Après, quand j’ai grandi, Miku ne jouait plus avec moi, et maman ne me donnait presque plus à manger. Heureusement papa, lui, était toujours là pour moi. Et même encore plus qu’avant, depuis qu’il n’allait plus au travail. Maman, elle, n’était pas contente que papa n’aille plus au travail, alors elle est partie. Et Miku aussi.
Comme on n’était plus que tous les deux à la maison, papa a décidé que nous aussi on allait partir. Alors on est montés dans la voiture et on a suivi la mer, droit vers le sud.
Moi, j’étais content de partir en voyage avec papa, et je crois que papa aussi était content de partir en voyage avec moi. Le soir, il dormait même dans la voiture avec moi pour ne pas me laisser tout seul. Tous les deux, on s’est beaucoup amusés, on s’est baignés dans la mer, on est allés au restaurant, on a pécher des poissons, on a joué, on a ri… on ne se souciait de rien. On était heureux.
Quand on a plus eu d’essence dans la voiture, on s’est arrêté dans un grand champ de tournesols. Quand on avait faim, on mangeait ce qu’on trouvait. Quand on avait froid, on se réchauffait l’un l’autre.
Et puis papa s’est endormi en regardant les étoiles.
Et depuis, il dort.
Moi, je commence à m’ennuyer un peu, là, tout seul.
Alors, moi aussi, je regarde les étoiles… et moi aussi, je m’endors. »
« Je m’appelle Okutsu.
Je suis assistant social. J’aide les gens à régler leurs petits problèmes administratifs.
Mon travail consiste aussi à organiser les funérailles des inconnus retrouvés morts dans la nature.
Aujourd’hui, dans un champ de tournesols, on a trouvé le corps d’un homme mort depuis un peu plus d’un an. Et à ses côtés, celui d’un chien mort depuis un mois seulement.
Je me demande qui il était et ce qu’il faisait au beau milieu de ce champ avec son chien. Je dis « son » chien, car ce chien devait être le sien pour lui être dévoué et fidèle au point de veiller presqu’un an sur son corps sans vie.
Moi aussi, étant enfant, j’ai eu un chien. Il m’aimait beaucoup. Enormément. Plus que moi je ne l’aimais, en fait. Mais je pense que lui aussi aurait veillé coûte que coûte sur mon corps.
Je me dois de savoir qui était cet homme afin de leur offrir, à lui et à son fidèle compagnon, une sépulture digne de ce nom… dussè-je refaire tout leur périple en sens inverse !

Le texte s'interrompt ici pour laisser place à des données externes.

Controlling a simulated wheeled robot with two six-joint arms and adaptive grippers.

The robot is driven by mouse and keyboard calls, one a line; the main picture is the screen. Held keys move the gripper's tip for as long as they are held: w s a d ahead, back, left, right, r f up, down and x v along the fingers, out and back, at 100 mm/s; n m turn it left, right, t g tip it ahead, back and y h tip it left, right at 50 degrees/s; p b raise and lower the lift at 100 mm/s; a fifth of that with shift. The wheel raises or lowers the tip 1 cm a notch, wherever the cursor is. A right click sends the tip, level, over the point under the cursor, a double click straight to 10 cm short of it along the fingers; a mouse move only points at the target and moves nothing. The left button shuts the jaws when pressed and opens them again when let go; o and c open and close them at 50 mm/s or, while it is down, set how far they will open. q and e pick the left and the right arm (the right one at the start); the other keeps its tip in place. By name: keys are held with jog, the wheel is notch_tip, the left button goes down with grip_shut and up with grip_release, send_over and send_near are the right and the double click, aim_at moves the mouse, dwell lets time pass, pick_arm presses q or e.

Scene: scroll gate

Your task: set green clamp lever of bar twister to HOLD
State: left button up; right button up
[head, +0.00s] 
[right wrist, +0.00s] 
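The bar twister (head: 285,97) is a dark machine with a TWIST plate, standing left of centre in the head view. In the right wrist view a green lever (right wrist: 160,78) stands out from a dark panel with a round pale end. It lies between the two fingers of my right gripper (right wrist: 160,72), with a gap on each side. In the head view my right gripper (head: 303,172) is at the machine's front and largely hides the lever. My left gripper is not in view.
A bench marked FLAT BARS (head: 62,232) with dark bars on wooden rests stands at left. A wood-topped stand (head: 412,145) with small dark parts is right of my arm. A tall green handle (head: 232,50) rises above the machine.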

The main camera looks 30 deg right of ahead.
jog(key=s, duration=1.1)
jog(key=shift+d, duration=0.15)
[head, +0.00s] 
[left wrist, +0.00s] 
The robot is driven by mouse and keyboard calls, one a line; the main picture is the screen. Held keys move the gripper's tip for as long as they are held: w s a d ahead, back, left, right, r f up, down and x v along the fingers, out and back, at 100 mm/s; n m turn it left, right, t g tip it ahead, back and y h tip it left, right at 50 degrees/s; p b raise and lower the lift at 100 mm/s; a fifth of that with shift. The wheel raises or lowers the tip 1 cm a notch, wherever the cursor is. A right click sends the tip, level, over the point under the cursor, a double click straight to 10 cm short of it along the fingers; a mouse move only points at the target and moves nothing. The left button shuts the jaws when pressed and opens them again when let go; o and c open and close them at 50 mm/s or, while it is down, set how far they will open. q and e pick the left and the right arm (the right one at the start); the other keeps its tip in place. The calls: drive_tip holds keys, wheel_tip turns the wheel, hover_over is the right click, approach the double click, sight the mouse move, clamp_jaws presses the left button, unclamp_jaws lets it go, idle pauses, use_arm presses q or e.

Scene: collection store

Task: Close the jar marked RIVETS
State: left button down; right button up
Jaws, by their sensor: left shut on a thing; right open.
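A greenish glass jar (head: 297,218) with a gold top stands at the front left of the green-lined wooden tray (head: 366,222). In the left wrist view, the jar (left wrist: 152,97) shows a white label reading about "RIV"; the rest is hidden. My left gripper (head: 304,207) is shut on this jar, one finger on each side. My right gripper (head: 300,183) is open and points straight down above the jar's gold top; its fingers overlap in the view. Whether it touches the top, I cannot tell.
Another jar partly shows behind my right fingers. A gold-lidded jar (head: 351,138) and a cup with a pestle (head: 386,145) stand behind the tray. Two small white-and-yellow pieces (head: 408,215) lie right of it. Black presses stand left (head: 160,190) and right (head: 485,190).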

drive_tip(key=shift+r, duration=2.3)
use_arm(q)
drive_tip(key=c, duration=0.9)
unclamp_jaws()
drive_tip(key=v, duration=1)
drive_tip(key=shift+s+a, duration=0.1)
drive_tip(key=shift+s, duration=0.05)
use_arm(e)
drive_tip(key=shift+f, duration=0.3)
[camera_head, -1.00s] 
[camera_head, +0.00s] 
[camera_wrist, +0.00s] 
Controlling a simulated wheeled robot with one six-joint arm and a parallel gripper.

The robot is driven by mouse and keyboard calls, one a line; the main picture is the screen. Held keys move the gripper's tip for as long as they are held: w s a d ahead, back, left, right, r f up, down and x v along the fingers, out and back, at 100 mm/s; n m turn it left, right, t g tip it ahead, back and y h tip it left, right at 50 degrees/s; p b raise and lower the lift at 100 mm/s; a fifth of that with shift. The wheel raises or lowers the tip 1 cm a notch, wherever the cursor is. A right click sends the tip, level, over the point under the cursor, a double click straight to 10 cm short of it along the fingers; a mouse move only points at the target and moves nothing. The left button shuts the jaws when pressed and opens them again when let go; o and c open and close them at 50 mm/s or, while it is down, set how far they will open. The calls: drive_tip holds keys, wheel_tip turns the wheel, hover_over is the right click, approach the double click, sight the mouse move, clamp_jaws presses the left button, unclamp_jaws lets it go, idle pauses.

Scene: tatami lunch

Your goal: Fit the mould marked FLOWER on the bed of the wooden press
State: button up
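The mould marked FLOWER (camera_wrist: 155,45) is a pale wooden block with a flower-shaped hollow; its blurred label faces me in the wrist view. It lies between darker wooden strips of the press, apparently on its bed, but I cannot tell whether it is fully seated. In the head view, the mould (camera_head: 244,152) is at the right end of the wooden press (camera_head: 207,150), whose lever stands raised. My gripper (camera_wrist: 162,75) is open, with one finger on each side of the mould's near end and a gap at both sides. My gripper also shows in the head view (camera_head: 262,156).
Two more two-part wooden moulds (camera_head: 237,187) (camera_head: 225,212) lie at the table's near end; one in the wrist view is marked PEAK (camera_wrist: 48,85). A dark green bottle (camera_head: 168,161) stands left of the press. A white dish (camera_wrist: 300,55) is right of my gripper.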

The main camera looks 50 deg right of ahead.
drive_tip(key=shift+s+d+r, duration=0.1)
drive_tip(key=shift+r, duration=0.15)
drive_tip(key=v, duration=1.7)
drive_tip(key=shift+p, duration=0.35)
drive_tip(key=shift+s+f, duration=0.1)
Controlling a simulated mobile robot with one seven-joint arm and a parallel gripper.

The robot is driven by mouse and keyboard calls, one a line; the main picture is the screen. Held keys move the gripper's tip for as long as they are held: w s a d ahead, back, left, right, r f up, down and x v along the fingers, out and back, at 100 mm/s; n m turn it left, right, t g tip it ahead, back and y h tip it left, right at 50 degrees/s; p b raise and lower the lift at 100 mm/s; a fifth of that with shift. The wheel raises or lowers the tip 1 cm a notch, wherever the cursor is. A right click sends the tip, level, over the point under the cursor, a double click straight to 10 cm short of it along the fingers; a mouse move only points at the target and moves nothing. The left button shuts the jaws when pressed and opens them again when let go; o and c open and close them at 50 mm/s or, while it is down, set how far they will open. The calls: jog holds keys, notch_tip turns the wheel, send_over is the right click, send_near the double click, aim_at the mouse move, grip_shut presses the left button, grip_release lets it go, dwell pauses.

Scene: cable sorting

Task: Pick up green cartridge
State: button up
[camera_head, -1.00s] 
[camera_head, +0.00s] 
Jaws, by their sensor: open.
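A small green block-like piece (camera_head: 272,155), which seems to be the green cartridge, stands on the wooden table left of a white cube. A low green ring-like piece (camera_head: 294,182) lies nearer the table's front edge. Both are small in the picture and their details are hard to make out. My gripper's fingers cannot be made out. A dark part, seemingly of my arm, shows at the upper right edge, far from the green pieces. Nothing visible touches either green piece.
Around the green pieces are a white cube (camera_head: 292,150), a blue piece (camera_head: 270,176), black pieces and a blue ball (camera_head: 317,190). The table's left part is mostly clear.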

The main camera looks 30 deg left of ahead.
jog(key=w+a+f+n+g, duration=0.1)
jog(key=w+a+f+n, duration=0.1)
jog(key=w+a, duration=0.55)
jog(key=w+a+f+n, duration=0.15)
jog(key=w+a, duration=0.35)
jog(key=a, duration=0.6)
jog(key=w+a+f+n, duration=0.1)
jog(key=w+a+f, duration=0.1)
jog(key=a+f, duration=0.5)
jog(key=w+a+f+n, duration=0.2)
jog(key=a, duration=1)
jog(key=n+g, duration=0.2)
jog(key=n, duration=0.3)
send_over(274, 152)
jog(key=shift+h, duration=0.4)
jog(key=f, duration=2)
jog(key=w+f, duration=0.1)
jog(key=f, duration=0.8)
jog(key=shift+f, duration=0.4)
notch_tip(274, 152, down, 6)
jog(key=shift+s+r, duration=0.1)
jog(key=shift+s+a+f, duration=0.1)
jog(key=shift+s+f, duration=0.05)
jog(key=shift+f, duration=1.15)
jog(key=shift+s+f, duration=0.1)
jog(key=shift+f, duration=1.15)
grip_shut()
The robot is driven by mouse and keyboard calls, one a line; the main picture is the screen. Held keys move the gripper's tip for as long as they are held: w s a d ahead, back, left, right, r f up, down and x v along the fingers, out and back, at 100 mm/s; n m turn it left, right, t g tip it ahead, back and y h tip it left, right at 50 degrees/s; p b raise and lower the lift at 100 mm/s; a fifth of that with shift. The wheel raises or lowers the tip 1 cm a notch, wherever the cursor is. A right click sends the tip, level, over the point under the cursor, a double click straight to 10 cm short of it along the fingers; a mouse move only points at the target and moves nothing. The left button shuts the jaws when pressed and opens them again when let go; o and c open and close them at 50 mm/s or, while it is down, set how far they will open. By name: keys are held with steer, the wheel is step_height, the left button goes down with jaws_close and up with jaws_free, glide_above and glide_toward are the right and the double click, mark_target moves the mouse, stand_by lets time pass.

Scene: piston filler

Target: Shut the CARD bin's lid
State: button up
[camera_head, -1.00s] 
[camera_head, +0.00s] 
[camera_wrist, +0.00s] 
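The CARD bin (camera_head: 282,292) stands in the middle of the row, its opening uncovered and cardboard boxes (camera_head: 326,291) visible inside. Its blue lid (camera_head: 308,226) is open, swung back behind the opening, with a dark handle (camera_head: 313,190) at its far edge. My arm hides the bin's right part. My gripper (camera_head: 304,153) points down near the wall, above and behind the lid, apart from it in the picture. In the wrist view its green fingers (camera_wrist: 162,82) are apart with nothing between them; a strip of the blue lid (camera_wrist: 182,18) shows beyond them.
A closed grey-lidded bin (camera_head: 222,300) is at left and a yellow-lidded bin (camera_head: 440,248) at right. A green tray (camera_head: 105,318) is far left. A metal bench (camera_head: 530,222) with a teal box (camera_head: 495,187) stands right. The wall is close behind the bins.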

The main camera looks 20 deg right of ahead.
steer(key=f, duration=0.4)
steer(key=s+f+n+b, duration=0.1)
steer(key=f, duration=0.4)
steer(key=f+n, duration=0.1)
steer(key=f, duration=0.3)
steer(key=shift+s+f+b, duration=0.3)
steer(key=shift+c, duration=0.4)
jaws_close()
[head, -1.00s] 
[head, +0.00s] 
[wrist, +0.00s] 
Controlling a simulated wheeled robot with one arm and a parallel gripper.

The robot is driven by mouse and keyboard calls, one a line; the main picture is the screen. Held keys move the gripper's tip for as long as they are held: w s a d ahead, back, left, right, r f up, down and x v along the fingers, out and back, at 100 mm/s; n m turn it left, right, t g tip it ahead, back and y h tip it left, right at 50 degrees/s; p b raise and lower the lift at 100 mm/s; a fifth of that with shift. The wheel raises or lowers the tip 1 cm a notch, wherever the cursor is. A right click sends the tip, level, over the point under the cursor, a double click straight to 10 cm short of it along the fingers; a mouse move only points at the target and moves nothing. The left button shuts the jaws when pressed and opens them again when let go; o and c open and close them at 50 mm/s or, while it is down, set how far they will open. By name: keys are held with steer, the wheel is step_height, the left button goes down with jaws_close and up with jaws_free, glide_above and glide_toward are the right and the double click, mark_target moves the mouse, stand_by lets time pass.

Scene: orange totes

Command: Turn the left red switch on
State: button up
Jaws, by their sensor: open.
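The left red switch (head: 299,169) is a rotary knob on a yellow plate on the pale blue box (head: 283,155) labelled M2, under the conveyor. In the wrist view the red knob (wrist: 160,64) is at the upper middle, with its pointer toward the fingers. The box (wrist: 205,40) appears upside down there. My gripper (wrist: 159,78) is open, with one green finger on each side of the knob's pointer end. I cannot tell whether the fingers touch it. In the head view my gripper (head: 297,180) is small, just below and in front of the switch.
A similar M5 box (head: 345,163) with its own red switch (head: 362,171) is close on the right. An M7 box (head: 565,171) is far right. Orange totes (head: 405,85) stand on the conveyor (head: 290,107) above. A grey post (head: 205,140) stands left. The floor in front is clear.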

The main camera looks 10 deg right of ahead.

De toute façon, qu’ai-je à perdre ? Rien ni personne ne me retient ici : je n’ai que cette vieille maison pleine de courants d’air et cette antiquité qu’on ose à peine appeler « voiture »…
« Je m’appelle PaKa.
Je suis parleur de bédés sur Angle[s] de Vue. Je lis des bédés, et après, j’en parle ici.
Je viens tout juste de refermer Le chien gardien d’étoiles, et j’en suis encore tout retourné. Je ne vous avouerai pas que j’ai les larmes aux yeux, non, mais pas loin.
J’ai été profondément touché par l’histoire de ce monsieur taciturne et aux abords austères qui se laisse attendrir par les grands yeux tout ronds de ce petit chiot. J’ai eu mal quand il lui arrivait des coups durs, et j’ai souri quand il retrouvait la sérénité et la paix intérieure. J’ai été ému par tant d’amour, d’amitié, et de dévotion. J’ai été séduit et enchanté par ce road-trip improvisé aux allures de véritable ode aux plaisirs simples de la vie et aux petits instants précieux.
J’ai retrouvé dans ce livre toute la poésie et la douce mélancolie qu’avait su insuffler Kitano dans son magnifique film l’été de Kikujiro.
J’avais adoré l’été de Kikujiro, un de mes gros coups de cœur de l’époque.
J’ai adoré Le chien gardien d’étoiles, un de mes gros coups de cœur du moment. »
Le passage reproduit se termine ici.